My dad was the first person to tour Henry Higgins in My Fair Lady in this country from 1964 to 66 (and I was born in 1962).
My dad was the first person to tour Henry Higgins in My Fair Lady in this country from 1964 to 66 (and I was born in 1962).
Jonathan: Your father is Tony Britton
Jasper: Yes – and he’s enjoyed an extraordinary career.Being Higgins, touring for two years. And then being a household name on television. I mean he is brilliant. He can do anything really. So as I was growing up, my recollection is, that the record of that was always on the record player.
And then in 1972 he was in a musical called No, No, Nanette at Drury Lane and he used to give me his scripts to draw on the back of because in the old days, before we were green, they would only be printed on one side so you could write notes on the facing side. And he'd just give them to me and I'd draw pictures of ships and God knows what.
But one day I took this script with me to school. I've no idea why. But I put it in my bag and I took it with me and in a history lesson ... I was terrible at history, I found it intensely boring. I took the script out and I started to read it. And very early on in that show is a song called Too Many Rings Around Rosie. And it was sung by Annie Rogers and Teddy Green. And Annie Rogers wore a 1920's flapper dress, green sequined flapper dress with a big feather in her hair, and Teddy Green was wearing a very stylish cream linen suit and a straw boater.
And I'd seen the show, obviously, but what struck me was the lyrics on the page, when I got to the page. There was just the lyrics in block capitals. There were no stage directions, nothing. And as I read the lyrics, I could see in my minds eye, and hear in my minds ear, Teddy and Annie singing and dancing the song. And I loved it. It was my favourite song in the show. And it's actually the thing that made me want to be an actor. It was that moment, reading those lyrics.
A few years later I found myself at a different school, and a man called Jeremy James Taylor turned up. He'd been at university with my English teacher. And they decided, because the school play had been defunct for some years, they decided, "Hey why don't we do a school play."
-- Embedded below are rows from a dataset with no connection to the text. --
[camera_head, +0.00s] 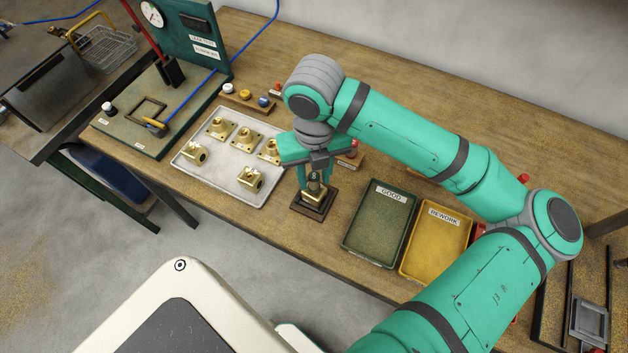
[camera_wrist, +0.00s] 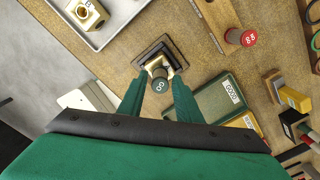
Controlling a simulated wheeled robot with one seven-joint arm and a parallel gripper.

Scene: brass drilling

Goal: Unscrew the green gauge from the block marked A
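The green gauge (camera_wrist: 160,86) stands upright in a brass block (camera_wrist: 155,66), with its dark green marked end facing the wrist camera. The block sits in a dark square fixture (camera_head: 306,206) on the bench. No letter A can be read on it. My gripper (camera_wrist: 160,80) is above the fixture, pointing down, with one green finger on each side of the gauge. A small gap shows between each finger and the gauge, so it looks open. In the head view, the gauge (camera_head: 314,186) shows between the fingers, and the arm partly covers the area.
A pale tray (camera_head: 217,177) with several brass blocks lies left of the fixture. A green GOOD tray (camera_head: 376,232) and a yellow REWORK tray (camera_head: 434,247) are at right. A red-ended gauge (camera_wrist: 248,37) stands in a wooden holder nearby. A test stand (camera_head: 137,130) is further left.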

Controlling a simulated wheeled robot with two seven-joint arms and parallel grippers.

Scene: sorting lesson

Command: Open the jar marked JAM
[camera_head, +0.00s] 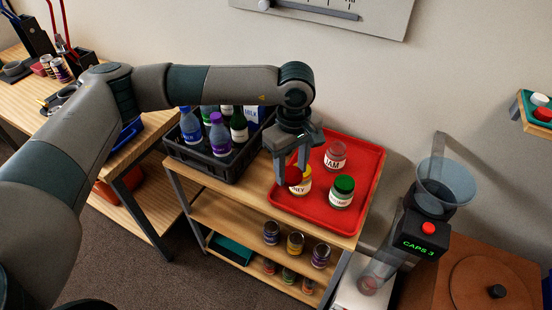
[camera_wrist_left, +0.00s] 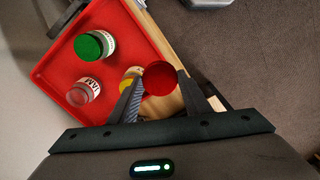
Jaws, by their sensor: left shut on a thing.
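The jar marked JAM (camera_head: 335,156) stands upright on the red tray (camera_head: 367,183). It shows a pale reddish glass top with no lid seen on it, also in the left wrist view (camera_wrist_left: 82,92). My left gripper (camera_head: 291,177) is shut on a red lid (camera_head: 293,176), round and bright between the fingers in the left wrist view (camera_wrist_left: 160,78). The gripper is left of the JAM jar, near the tray's left side. A yellow jar (camera_head: 304,184), its label partly hidden, stands close behind the gripper. A green-lidded jar (camera_head: 342,191) stands in front of JAM. My right gripper is out of view.
A dark crate (camera_head: 205,165) of bottles stands left of the tray on the wooden cart. Cans (camera_head: 296,243) sit on the shelf below. Right of the cart is a clear funnel device (camera_head: 428,232) reading CAPS 3.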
Jeremy was an associate director at the Young Vic at the time and he’d had this idea about a boy player in Elizabethan times in London called Salomon Pavey who had sadly died when he was only 12 years old. But he was very famous for playing old men, oddly. So they thought, "Right, why don't we explore that." So over nine months they wrote for us, this musical which is now called The Ballad of Salomon Pavey - what they described as a ballad opera.
We performed it in a vast marquee, I mean a really big marquee, on the lawn at my prep school and it was magical. And then we took it to the Edinburgh Festival that summer and we won a Fringe First! The following year we did it at the Young Vic for a fortnight to celebrate the Queen’s Silver Jubilee and that production turned out to be the first from what is now known as The National Youth Music Theatre that Jeremy subsequently set up.
As time went on I became an actor and I went to the RSC in 1992 where they put me in The Beggars Opera which had 74 songs in that version with the brilliant Ilona Sekacz having done the arrangements. It was mega.
The thing though that I really want to do, is to play Henry Higgins. And I'm going to drop a card to Cameron Macintosh and say, "Next time you do it, would you just put my name in your hat." I only have two ambitions really in my life. One is to play Henry Higgins. And the other is to play Willy Loman in Death of a Salesman. I played Willy at the age of 17 at school, and I love that play!